I discovered that the philosophy of classical yoga involves mental and physical processes with almost total focus on internal reality to grow toward excellence—the growth of strength and purity of character—which is then applied to assist others in a social-community context. The yogi or yogini, travels a personal path of spirituality within and of, themselves, and not a path of religious or sociocultural practices defining themselves through others or religious systems.
In the strictest sense, the word “yoga” comes from the Sanskrit root: yuj which means a yoke, and the word “yoga” means “the act of using a yoke, of joining, attaching, harnessing, putting to (of horses, bullocks). Yuj can also mean “a yoke-fellow, a companion, a comrade, an associate”.
Used in a Vedanta yoga approach, the word and process of yoga is popularly interpreted as the physical practices that aim to join the mind, body and spirit to achieve liberation—to gain balance and control in one’s life, free one from confusion and distress and provide a sense of calm when relating to others. This type of yoga approach relates to sociocultural existence.

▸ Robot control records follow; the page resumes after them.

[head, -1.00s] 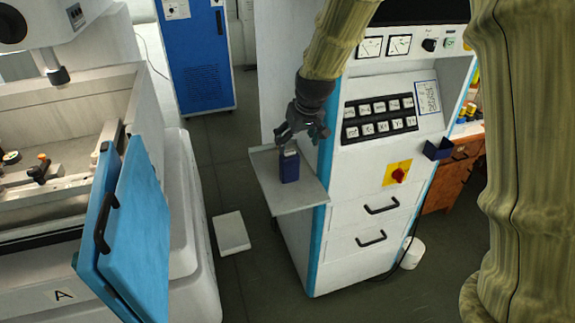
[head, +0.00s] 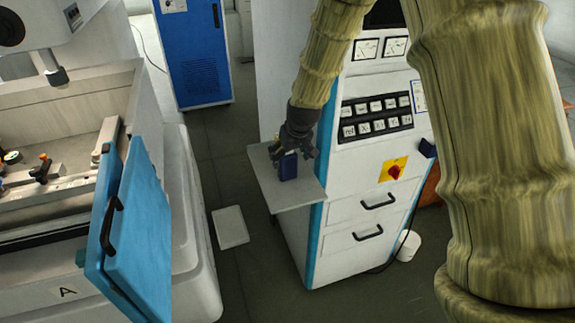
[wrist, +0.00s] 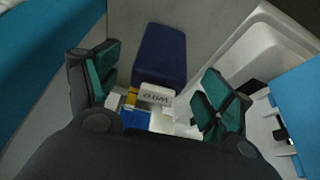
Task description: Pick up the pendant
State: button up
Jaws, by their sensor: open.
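The pendant (head: 288,167) is a small dark blue box standing upright on a pale side shelf (head: 292,196) fixed to the white cabinet. In the wrist view the pendant (wrist: 160,54) shows its dark blue face and a white label with dark lettering near its upper end. Yellow, white and brighter blue patches show beside the label. My gripper (head: 293,153) is over the pendant's top, fingers pointing down. In the wrist view my gripper (wrist: 163,92) is open, with one green-padded finger on each side of the pendant's upper end and gaps on both sides.
The white control cabinet (head: 345,215) with a red knob (head: 394,172) stands right beside the shelf. A machine with an open blue door (head: 140,230) is at the left. A pale flat block (head: 230,227) lies on the floor. A blue cabinet (head: 193,55) stands behind.

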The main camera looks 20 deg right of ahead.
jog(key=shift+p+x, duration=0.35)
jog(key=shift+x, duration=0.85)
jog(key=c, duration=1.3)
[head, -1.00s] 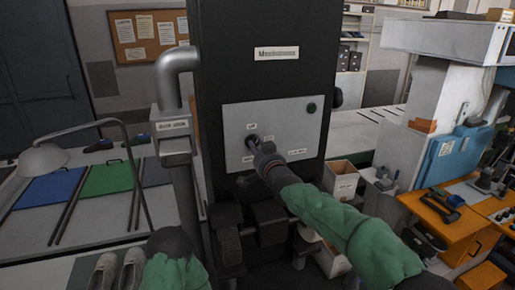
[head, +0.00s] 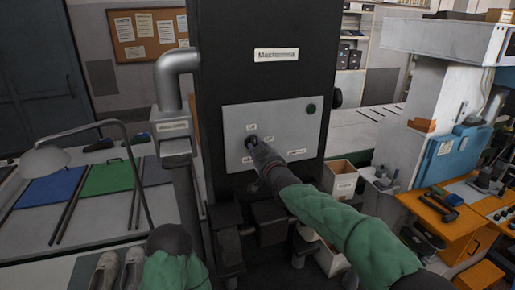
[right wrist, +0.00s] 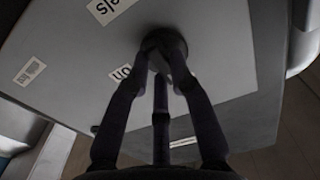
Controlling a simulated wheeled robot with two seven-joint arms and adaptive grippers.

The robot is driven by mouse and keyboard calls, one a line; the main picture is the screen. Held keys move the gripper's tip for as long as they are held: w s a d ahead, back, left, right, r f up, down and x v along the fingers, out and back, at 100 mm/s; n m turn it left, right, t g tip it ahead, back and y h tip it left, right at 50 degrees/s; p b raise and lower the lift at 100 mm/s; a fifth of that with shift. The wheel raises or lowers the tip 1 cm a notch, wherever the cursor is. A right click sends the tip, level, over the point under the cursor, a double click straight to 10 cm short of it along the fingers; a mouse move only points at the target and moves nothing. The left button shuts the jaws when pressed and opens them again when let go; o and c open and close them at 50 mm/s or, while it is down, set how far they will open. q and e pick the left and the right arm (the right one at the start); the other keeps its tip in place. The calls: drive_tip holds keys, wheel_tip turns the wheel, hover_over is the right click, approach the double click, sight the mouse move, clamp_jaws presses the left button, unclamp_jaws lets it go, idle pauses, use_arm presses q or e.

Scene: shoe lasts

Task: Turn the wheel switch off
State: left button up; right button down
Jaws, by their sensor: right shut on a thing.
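The wheel switch is a dark round knob (right wrist: 180,41) on a light grey panel (head: 288,128), which is mounted on a tall black machine (head: 268,80). Small white labels surround it; one beside it in the right wrist view reads "on" (right wrist: 121,72). My right gripper (head: 251,142) is at the knob, and in the right wrist view its dark fingers (right wrist: 162,48) converge on it and are shut on it. The fingers hide part of the knob, and I cannot read its setting. In the head view, part of my left arm shows at the bottom left; its fingers are not visible.
A grey pipe (head: 172,75) stands left of the machine. A desk lamp (head: 42,160) and a pair of shoes (head: 118,270) are at the left. An orange workbench (head: 445,228) is at the right.

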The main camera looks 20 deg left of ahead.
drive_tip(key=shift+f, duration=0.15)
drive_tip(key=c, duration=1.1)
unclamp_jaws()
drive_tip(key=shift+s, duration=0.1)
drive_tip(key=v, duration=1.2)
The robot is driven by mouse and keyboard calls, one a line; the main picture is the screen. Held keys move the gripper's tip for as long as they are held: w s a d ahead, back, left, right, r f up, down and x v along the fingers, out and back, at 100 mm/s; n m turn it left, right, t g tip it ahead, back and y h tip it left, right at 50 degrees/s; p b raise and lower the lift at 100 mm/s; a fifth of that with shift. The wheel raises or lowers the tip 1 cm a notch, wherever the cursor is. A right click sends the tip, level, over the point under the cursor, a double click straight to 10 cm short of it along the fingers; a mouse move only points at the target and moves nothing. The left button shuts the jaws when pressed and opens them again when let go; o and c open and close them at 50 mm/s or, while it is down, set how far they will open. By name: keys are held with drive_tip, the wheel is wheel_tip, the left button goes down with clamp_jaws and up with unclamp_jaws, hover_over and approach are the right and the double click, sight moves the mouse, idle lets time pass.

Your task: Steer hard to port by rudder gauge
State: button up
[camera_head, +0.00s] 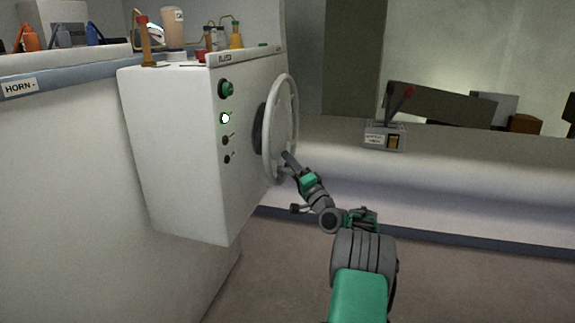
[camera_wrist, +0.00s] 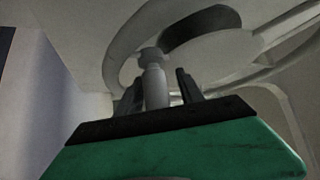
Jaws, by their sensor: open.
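The pale steering wheel (camera_head: 294,130) stands on the right face of the white console (camera_head: 180,150). In the wrist view the wheel's rim and spokes (camera_wrist: 262,42) fill the upper part, with a dark hub (camera_wrist: 200,27) behind. My gripper (camera_head: 287,157) is at the lower part of the wheel. In the wrist view my gripper (camera_wrist: 160,85) is open, with a pale knob-like handle (camera_wrist: 154,80) on the wheel standing between its two dark fingers. I cannot tell whether the fingers touch it. I cannot make out a rudder gauge.
A throttle box with a red-tipped lever (camera_head: 385,135) sits on the ledge at right. Bottles (camera_head: 172,28) stand behind the console top. A HORN label (camera_head: 19,86) is at left.

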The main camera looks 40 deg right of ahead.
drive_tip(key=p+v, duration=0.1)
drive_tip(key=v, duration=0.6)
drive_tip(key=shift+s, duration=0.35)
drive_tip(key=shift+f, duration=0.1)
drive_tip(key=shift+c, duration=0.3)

Used in a Classical yoga approach, the word and process of yoga firstly involves recognising that there are two realities of mind and then use physical and mental techniques and practices to yoke them as one.

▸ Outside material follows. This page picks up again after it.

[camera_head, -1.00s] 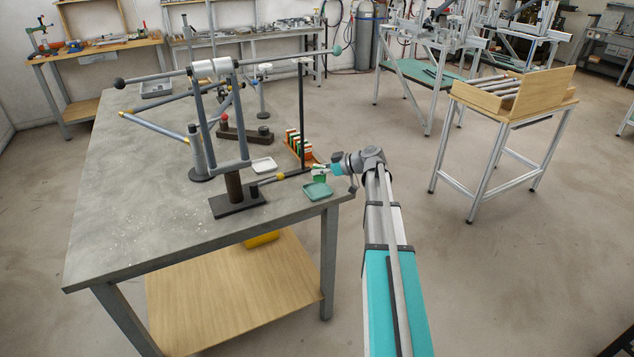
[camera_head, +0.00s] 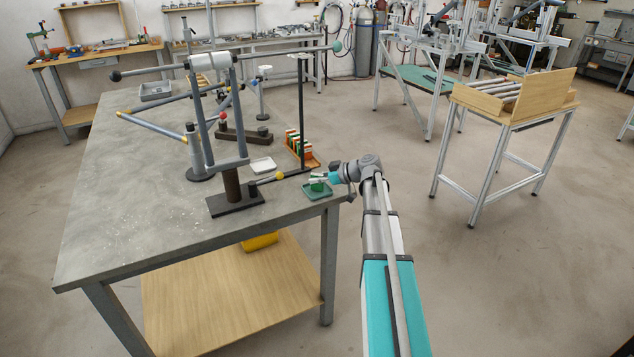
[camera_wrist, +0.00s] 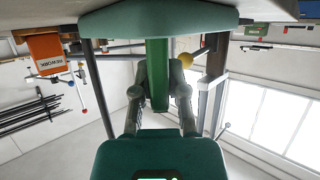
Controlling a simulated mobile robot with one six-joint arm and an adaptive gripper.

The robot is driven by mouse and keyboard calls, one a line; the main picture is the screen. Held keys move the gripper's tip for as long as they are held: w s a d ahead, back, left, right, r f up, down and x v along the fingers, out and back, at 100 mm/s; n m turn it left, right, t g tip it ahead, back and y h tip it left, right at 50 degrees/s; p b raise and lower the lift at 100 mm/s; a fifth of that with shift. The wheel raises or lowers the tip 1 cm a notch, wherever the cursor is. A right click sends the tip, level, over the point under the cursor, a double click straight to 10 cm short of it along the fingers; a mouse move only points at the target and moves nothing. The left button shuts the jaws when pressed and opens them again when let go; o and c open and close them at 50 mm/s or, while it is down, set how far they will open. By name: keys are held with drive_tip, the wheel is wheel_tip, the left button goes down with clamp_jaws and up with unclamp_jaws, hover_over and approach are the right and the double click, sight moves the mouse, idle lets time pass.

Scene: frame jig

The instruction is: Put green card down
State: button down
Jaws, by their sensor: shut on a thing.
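My gripper (camera_wrist: 158,88) is shut on the green card (camera_wrist: 157,72), which stands upright between its fingers in the wrist view. In the head view the card (camera_head: 317,186) shows small and dark green at the gripper's tip, over the green tray (camera_head: 316,195) at the table's right front corner. The tray's edge (camera_wrist: 160,21) spans the top of the upside-down wrist view, and the card reaches up to it. I cannot tell whether the card touches the tray floor.
A wooden rack of coloured cards (camera_head: 300,147) stands behind the tray. A white tray (camera_head: 262,165) lies to the left. A dark rod with a yellow ball (camera_head: 280,176) passes close by, beside a tall dark post (camera_head: 301,110). An orange REWORK block (camera_wrist: 46,55) shows in the wrist view.

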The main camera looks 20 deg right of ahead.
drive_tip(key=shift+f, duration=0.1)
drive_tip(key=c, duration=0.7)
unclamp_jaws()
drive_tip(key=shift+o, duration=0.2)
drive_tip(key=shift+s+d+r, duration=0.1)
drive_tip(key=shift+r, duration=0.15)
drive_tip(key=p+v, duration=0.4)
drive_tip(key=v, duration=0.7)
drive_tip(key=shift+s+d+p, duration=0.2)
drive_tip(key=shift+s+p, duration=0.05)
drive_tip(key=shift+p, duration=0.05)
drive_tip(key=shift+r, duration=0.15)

In Classical yoga, one mental reality develops from using our senses—we believe we are a conscious physical entity in the world (prakriti). The other develops as an internal reality of who we believe we are as a spiritual self (purusha)—the myth of who we are through collecting our sense experiences over our lifetime and integrating them within a forever changing “sense of self”.
To achieve yoga in a classical sense requires maintaining the best physical health possible, so that the neurochemistry of the brain is normal and this will allow internal yoking of the realities. This requires the discipline to perfect physical techniques to maintain a youthful body, and maintaining a signature diet for optimal health.
Classical yoga is more a mystical and metaphysical journey to evolve the perfect you over a lifetime.
While the Vedanta and Classical approaches to yoga may seem similar, in practice they are very different.